Data extract>
---*---
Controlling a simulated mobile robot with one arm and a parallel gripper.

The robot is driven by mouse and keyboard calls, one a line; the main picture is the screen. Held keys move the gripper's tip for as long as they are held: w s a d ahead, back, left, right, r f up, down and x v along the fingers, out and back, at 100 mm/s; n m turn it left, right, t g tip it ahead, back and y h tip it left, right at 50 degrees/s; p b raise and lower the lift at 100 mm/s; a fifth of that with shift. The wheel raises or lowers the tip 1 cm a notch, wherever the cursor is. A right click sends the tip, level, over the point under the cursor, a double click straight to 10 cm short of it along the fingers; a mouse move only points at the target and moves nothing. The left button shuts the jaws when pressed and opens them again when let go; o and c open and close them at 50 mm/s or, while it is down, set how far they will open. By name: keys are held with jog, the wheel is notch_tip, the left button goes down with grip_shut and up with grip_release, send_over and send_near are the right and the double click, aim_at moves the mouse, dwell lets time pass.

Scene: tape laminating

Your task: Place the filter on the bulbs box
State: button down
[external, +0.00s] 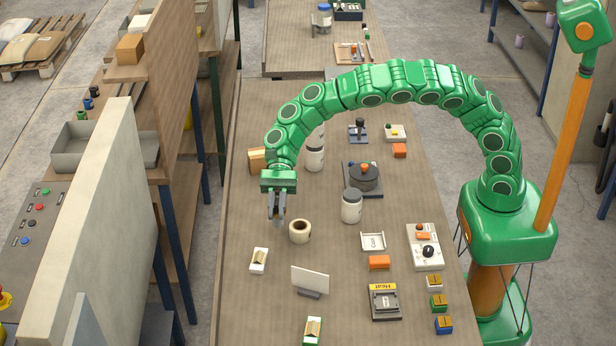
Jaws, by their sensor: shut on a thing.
---*---
Problem details> Reproduce the full listing faithfully, but do not carry over any pictures.

Task response>
Controlling a simulated mobile robot with one arm and a parallel gripper.

The robot is driven by mouse and keyboard calls, one a line; the main picture is the screen. Held keys move the gripper's tip for as long as they are held: w s a d ahead, back, left, right, r f up, down and x v along the fingers, out and back, at 100 mm/s; n m turn it left, right, t g tip it ahead, back and y h tip it left, right at 50 degrees/s; p b raise and lower the lift at 100 mm/s; a fifth of that with shift. The wheel raises or lowers the tip 1 cm a notch, wherever the cursor is. A right click sends the tip, level, over the point under the cursor, a double click straight to 10 cm short of it along the fingers; a mouse move only points at the target and moves nothing. The left button shuts the jaws when pressed and opens them again when let go; o and c open and close them at 50 mm/s or, while it is down, set how far they will open. By name: keys are held with jog, the wheel is notch_tip, the left button goes down with grip_shut and up with grip_release, send_over and send_near are the right and the double click, aim_at moves the mouse, dwell lets time pass.

Scene: tape laminating

Your task: Place the filter on the bulbs box
State: button down
[external, +0.00s] 
Jaws, by their sensor: shut on a thing.

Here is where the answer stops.